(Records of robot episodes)
□ □ □

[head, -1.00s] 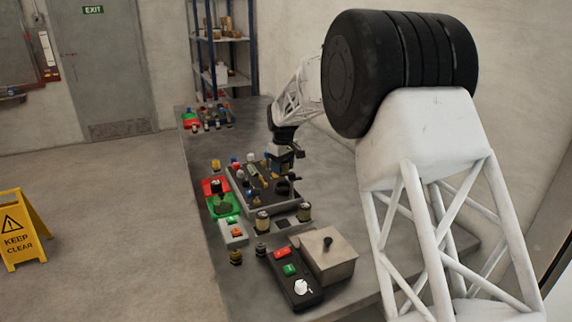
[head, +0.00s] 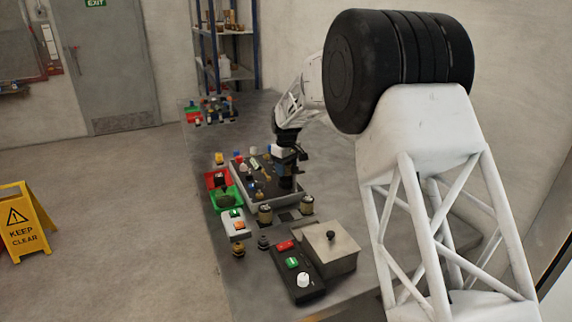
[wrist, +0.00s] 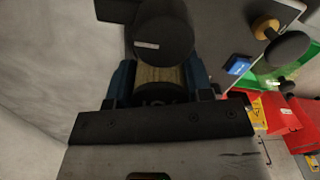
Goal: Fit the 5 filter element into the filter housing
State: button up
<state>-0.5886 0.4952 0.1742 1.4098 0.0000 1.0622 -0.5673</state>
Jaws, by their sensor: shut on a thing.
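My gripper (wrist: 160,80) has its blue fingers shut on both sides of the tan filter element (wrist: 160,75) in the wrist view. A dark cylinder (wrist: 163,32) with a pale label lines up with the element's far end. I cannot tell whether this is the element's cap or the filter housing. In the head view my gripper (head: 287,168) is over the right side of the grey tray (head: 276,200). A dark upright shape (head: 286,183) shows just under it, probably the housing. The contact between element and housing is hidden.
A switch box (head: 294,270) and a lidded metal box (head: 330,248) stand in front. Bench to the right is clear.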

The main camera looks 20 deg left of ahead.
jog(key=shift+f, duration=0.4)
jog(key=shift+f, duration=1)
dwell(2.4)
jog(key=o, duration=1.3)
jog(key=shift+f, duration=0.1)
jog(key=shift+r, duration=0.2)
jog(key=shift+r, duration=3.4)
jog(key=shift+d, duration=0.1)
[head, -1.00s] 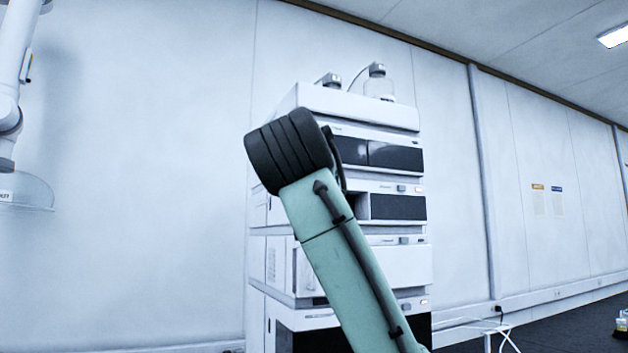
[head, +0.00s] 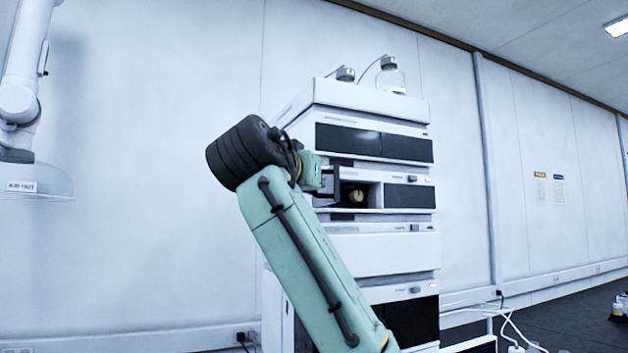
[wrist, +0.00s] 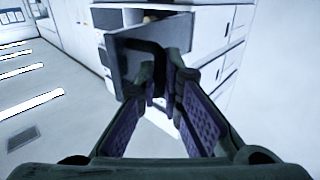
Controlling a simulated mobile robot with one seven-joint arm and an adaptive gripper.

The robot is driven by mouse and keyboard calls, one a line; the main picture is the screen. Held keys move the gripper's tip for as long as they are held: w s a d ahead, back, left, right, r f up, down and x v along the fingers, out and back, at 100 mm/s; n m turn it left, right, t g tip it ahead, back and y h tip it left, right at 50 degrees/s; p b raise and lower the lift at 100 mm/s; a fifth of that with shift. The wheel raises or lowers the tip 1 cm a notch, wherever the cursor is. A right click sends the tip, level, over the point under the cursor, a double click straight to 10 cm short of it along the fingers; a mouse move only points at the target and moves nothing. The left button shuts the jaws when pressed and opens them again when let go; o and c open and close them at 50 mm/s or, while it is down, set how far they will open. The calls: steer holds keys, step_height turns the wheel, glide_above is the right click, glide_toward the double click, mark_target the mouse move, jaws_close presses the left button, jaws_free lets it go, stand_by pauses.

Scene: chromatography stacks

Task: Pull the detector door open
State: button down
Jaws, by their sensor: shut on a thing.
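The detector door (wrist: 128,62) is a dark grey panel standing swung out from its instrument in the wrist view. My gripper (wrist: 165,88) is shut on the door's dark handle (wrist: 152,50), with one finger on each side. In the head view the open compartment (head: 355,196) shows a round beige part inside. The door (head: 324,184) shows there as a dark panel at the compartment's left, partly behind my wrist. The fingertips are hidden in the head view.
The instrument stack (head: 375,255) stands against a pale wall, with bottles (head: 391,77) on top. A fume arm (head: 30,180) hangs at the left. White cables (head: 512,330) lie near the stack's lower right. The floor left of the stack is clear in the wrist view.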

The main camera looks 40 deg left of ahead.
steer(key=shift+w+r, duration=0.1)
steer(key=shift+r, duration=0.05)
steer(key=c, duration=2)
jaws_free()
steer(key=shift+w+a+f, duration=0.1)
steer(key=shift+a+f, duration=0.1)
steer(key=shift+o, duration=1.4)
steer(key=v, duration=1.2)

□ □ □

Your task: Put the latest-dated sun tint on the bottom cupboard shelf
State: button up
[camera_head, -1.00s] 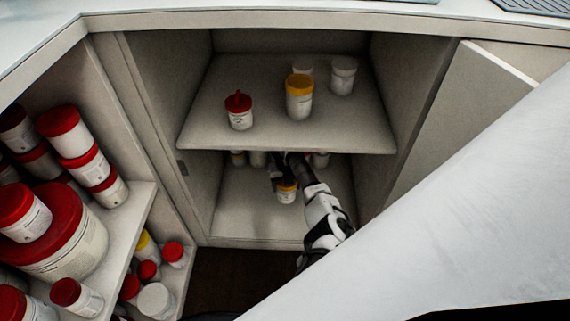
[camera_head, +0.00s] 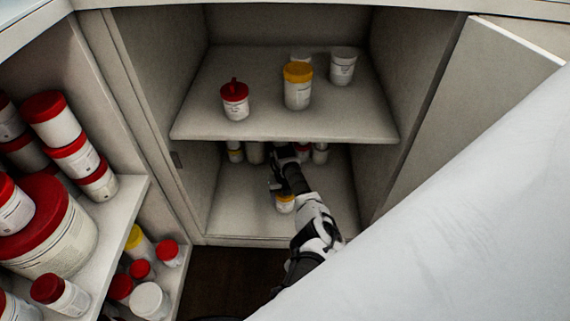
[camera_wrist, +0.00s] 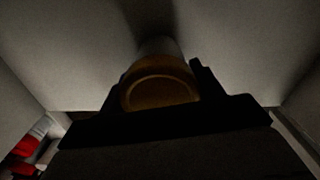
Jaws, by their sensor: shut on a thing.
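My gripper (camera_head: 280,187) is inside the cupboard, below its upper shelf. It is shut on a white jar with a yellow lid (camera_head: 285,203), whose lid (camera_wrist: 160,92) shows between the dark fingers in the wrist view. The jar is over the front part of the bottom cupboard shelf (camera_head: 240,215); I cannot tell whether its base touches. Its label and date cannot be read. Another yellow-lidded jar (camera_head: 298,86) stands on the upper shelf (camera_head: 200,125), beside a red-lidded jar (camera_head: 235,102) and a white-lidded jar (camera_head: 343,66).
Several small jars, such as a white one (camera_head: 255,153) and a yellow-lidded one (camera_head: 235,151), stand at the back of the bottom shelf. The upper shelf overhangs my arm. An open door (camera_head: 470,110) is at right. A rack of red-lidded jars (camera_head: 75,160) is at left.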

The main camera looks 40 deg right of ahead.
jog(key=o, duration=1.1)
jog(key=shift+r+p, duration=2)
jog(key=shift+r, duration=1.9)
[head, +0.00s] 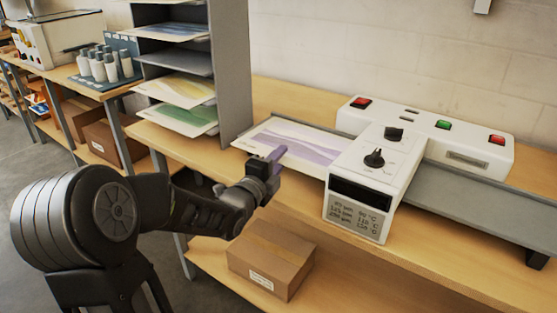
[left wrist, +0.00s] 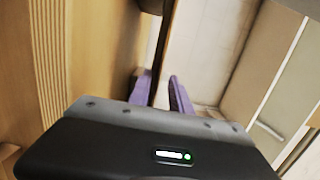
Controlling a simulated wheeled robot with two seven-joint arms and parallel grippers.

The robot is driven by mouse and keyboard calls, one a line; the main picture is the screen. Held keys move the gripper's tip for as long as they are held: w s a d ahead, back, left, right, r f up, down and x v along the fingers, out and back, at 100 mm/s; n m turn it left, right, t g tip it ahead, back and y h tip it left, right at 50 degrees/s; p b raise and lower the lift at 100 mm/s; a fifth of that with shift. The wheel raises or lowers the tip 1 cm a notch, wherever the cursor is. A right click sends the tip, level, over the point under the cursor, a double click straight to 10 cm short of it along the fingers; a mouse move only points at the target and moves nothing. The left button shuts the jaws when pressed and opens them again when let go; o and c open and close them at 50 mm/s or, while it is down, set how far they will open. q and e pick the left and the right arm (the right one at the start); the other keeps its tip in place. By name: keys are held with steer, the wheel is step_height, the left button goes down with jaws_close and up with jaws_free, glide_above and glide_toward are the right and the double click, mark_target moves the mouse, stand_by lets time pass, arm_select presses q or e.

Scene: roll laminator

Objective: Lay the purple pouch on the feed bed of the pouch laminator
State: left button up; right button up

□ □ □

▸ **Short exercise**
Give back, word for word, each line from the one containing "Objective: Lay the" down to the one containing "State: left button up; right button up", including those two lines.

▸ **Answer to this exercise**
Objective: Lay the purple pouch on the feed bed of the pouch laminator
State: left button up; right button up

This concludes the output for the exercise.